AGGIORNAMENTO del 26.3.10: il Ministro Gelmini, alla fine della sua intervista al Sole 24-ore del 26.3.10, dichiara: “Se si vuole solo tutelare i baroni invece la riforma è meglio non votarla”. Evidentemente il Ministro non ha avuto ancora modo di leggere la (non) sua riforma: appena la leggerà certamente non avrà difficoltà a comprendere che “è meglio non votarla”.
AGGIORNAMENTO del 30.3.10: segnaliamo l’intervento di Dario Antiseri, sul Corriere della Sera del 29.3.10, che commenta le posizioni della Confindustria sulla ‘governance’. Non condividiamo l’entusiasmo di Antiseri per l’abilitazione nazionale e il reclutamento locale (una inutile ‘libera docenza’ nazionale e il rafforzamento dell’arbitrio locale). Ancor meno condividiamo la sua richiesta di “lasciare la più ampia autonomia alle Università”, che si tradurrebbe in una maggiore autonomia di quelle oligarchie che hanno portato gli Atenei al dissesto. Condividiamo invece la critica di Dario Antiseri all””eccessivo potere concesso ai Rettori”, all'”esorbitante potere concesso al Consiglio di amministrazione” e alla presenza in esso degli ‘esterni’. Presenza che invece “il Governatore della Banca d’Italia, Mario Draghi, ritiene vada aumentata auspicando che “la maggioranza dei membri del C.d.a. non provenga dai ruoli dell’Ateneo, elevando l’attuale soglia minima del quaranta per cento.” Una incredibile e gravissima ‘intromissione’ da parte di un’Istituzione che non dovrebbe avere interesse a trasformare gli Atenei in ASL lottizate dai poteri forti accademico-politico-confindustriali. Una presenza quella degli ‘esterni’ che, diversamente da quanto proposto da Antiseri, non va accetatta nemmeno in cambio di “quote di denaro”. Gli ‘esterni’, come previsto dallo Statuto di Camerino, potrebbero utilmente dare il loro contributo in un Organo consultivo.

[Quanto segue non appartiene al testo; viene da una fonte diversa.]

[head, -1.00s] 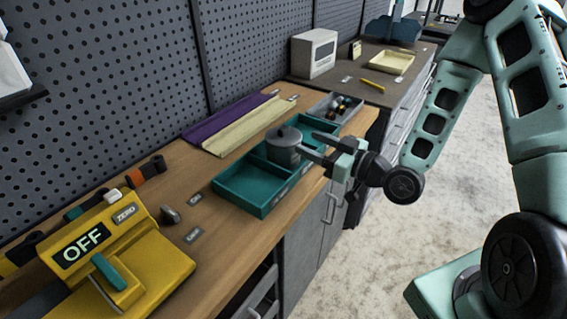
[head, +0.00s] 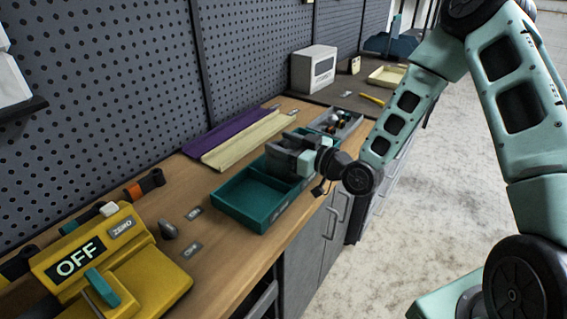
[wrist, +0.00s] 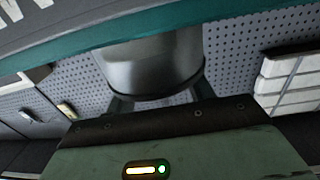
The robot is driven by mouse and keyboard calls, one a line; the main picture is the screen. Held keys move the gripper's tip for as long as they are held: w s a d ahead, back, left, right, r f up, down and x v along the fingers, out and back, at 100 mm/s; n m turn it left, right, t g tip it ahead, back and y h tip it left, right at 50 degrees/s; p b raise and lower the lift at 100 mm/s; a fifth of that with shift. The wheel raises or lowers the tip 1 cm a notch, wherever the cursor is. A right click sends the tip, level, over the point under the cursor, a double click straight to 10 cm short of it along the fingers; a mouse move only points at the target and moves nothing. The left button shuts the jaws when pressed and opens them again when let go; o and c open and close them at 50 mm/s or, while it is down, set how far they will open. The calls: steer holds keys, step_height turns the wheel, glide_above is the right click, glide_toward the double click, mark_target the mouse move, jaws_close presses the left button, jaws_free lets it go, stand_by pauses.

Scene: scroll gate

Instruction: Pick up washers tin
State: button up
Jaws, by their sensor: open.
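The washers tin is a grey metal cylinder. In the wrist view the tin (wrist: 150,68) fills the space right in front of my palm, between the two fingers. In the head view it is mostly hidden behind my gripper (head: 285,152). The gripper is open, reaching over the far compartment of the teal tray (head: 240,212), with its fingers on either side of the tin. I cannot tell whether either finger touches it. The tray's near compartment is empty.
A yellow device with an OFF sign (head: 80,257) stands at the near left. Purple (head: 225,132) and cream (head: 245,140) strips lie behind the tray. A grey bin (head: 352,125) with small items sits just beyond it. The pegboard wall (head: 120,90) borders the bench.

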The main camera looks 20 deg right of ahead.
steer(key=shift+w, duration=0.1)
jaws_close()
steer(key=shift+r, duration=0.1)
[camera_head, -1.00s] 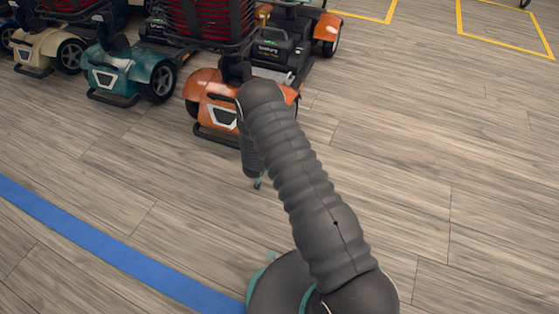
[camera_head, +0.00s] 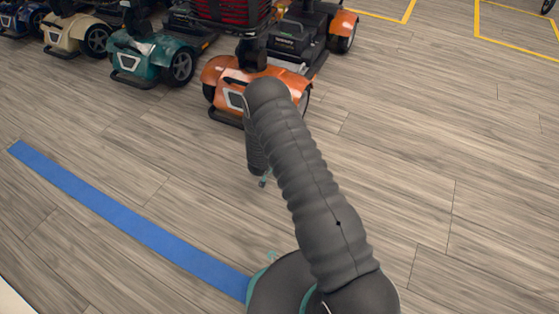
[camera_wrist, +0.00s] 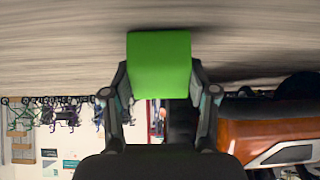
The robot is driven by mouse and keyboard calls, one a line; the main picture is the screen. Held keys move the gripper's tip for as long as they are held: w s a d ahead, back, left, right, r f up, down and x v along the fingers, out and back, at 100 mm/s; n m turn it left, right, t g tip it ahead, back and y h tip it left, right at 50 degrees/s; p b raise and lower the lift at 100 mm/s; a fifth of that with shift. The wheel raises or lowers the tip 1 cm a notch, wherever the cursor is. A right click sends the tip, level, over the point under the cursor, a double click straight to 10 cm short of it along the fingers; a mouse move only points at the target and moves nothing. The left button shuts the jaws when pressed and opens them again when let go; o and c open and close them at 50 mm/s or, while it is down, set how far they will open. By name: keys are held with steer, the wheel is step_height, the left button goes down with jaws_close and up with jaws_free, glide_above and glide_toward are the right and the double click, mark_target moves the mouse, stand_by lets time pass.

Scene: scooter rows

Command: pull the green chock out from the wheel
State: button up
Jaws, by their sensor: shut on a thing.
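The green chock (camera_wrist: 159,52) is a bright green block in the wrist view. My gripper (camera_wrist: 159,82) is shut on it, with one finger on each side. In the wrist view, the orange scooter (camera_wrist: 265,130) is at the right with a dark wheel (camera_wrist: 300,86) at the edge, and a gap shows between it and the chock. In the head view, the orange scooter (camera_head: 232,86) stands beyond my arm, which partly covers its front. My gripper (camera_head: 263,182) is low over the floor there; its fingers are mostly hidden and the chock cannot be made out.
A teal scooter (camera_head: 150,58) and a cream scooter (camera_head: 75,36) stand in the row to the left. A blue floor stripe (camera_head: 120,222) runs across the lower left. The wooden floor at the right is clear up to yellow marked bays (camera_head: 520,42).

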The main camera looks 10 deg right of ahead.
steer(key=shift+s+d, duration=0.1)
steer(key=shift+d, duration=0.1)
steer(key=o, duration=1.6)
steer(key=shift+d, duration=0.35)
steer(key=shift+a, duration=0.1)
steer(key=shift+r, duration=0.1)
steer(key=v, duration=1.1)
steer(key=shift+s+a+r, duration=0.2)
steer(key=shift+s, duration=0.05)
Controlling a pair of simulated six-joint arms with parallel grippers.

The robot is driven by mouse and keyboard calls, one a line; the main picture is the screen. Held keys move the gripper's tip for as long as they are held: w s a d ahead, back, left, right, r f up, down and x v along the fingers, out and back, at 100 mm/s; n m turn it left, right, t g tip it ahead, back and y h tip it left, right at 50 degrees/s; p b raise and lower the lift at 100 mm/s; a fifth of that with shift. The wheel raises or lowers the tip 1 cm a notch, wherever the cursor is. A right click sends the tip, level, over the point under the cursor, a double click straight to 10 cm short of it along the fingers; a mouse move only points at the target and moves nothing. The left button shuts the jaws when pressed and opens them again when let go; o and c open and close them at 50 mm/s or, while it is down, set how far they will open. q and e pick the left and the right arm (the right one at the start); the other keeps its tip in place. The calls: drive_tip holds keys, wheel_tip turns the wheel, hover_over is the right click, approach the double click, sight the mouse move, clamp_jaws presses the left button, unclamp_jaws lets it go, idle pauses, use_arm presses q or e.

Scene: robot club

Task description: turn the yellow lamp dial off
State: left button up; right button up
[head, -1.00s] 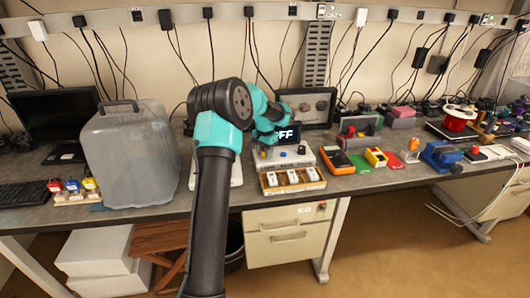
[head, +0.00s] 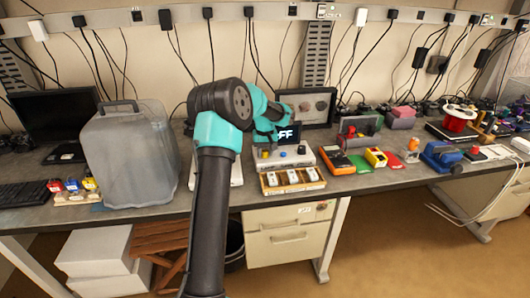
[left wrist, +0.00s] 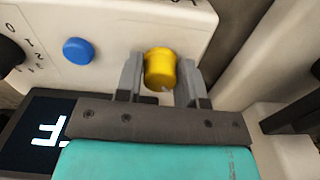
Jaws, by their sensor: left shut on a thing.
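The yellow lamp dial (left wrist: 160,68) sits on a pale panel (left wrist: 110,20) in the left wrist view, between the two fingers of my left gripper (left wrist: 160,80). The fingers are shut on the dial, one on each side. A short light mark shows on the dial's lower edge. In the head view my left gripper (head: 268,140) is over the panel at mid-bench, and the arm partly hides it. A dark display (head: 288,133) there shows letters ending in "FF". My right gripper is in neither view.
A blue button (left wrist: 78,50) and a black knob with numerals (left wrist: 10,52) are beside the dial. A wooden tray of white pieces (head: 291,180) lies in front. A grey case (head: 130,160) stands left; an orange meter (head: 335,160) lies right.

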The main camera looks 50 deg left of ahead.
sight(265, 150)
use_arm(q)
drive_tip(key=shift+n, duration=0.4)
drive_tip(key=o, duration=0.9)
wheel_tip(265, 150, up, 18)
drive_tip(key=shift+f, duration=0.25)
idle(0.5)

AGGIORNAMENTO del 6.4.10: dopo l’intervento di Dario Antiseri sul Corriere della Sera (v. sopra) che, a differenza del PD (v. dichiarazione), criticava le posizioni della Confindustria sulla ‘governance’, sono seguiti l’articolo di Dario Fertilio “Se il profitto conquista l’Università” del 3 aprile 2010 e la lettera di Alberto Burgio “Università, ricerca e mercati” del 6 aprile 2010. Sulla stessa questione l’intervento di Massimo Egidi e Fabio Pammolli “L’università alla prova della governance” sul Sole 24-ore del 6 aprile 2010. Invitiamo a leggere l’interessante intervento di Fulvio Vassallo Paleologo che fa il ‘punto’ sul DDL.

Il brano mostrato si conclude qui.